娘のガザルちゃんを抱いてカウンセラーと話す17歳の少女(右)=ヨルダン・ザルカ、大久保真紀撮影
シリア内戦が始まってから18歳未満の少女が結婚する「児童婚」が急増している。少女たちの苦境に難民生活が追い打ちをかける。(編集委員・大久保真紀)
父が目の前で吹き飛んだ 言葉失ったシリア難民の子
大粒の涙がほおをつたう。「結婚は、私の子ども時代を壊した」。深緑のベールをかぶったシリア難民の少女(17)は絞り出すように言った。
ヨルダンの首都アンマンから北東約40キロの街、ザルカ。モスクの隣に、子どもや若者を支援するセンターがある。その一室で、少女は7カ月の娘ガザルちゃんを抱きながら語った。

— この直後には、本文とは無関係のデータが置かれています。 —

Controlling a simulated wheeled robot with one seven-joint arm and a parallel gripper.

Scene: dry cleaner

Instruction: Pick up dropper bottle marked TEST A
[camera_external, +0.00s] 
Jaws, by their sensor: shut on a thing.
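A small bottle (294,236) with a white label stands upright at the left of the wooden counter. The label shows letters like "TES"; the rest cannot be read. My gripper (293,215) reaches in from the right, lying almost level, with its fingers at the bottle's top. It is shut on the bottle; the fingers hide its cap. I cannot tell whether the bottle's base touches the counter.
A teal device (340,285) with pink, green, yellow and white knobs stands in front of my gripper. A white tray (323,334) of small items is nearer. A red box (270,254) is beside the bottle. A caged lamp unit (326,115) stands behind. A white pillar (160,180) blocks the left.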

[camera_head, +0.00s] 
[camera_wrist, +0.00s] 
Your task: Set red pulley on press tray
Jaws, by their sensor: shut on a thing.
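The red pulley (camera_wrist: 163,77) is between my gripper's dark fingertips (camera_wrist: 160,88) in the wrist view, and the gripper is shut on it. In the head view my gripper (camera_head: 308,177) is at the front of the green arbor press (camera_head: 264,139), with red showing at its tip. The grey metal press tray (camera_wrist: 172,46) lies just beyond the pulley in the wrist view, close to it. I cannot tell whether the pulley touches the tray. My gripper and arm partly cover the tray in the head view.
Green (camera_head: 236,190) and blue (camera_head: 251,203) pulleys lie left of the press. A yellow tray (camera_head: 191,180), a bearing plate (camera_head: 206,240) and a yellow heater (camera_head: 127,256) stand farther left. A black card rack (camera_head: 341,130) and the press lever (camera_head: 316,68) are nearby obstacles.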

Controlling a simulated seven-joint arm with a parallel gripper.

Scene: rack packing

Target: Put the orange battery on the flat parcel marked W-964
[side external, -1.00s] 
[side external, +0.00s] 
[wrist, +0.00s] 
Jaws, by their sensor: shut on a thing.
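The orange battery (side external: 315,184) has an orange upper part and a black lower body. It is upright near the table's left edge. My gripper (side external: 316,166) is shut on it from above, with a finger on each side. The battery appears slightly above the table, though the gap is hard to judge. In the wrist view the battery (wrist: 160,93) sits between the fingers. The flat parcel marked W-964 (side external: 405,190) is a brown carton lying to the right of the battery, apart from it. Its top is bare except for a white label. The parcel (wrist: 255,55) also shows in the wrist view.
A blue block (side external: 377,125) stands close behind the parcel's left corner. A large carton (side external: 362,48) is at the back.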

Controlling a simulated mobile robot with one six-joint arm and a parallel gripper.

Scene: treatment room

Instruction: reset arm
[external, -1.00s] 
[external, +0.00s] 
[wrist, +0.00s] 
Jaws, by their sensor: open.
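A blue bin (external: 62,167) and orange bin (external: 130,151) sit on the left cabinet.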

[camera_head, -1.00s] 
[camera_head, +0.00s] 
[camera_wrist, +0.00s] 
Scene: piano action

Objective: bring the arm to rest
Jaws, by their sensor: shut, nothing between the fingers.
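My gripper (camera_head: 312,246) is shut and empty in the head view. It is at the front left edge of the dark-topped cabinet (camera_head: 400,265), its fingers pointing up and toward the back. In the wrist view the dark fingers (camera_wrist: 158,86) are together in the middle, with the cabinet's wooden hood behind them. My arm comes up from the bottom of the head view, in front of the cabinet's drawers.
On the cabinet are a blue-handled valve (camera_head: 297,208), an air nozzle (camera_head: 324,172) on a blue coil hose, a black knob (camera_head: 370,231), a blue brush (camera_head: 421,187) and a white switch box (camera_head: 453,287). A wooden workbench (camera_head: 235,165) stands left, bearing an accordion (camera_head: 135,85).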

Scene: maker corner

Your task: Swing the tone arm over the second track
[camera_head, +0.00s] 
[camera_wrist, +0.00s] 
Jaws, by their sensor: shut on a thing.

シリア北部ラッカの出身。15歳のとき、5歳上の床屋の男性と結婚した。内戦が始まって3年がたっていた。夫は父の親類。父が申し出を受け入れ、少女は学校をやめた。
「結婚のことを何も理解していなかった。生活は、すべてが難しかった」。婚家の家族は計20人。料理やそうじを任された。姑(しゅうとめ)につらくあたられ、夫は暴言を吐き、暴力を振るった。
実母の理解を得て、7カ月後に実家に戻った。結婚時に実家が受け取った20万シリアポンド(当時のレートで約13万円)は返さなくてはならない。シリアでは年収にあたる額という。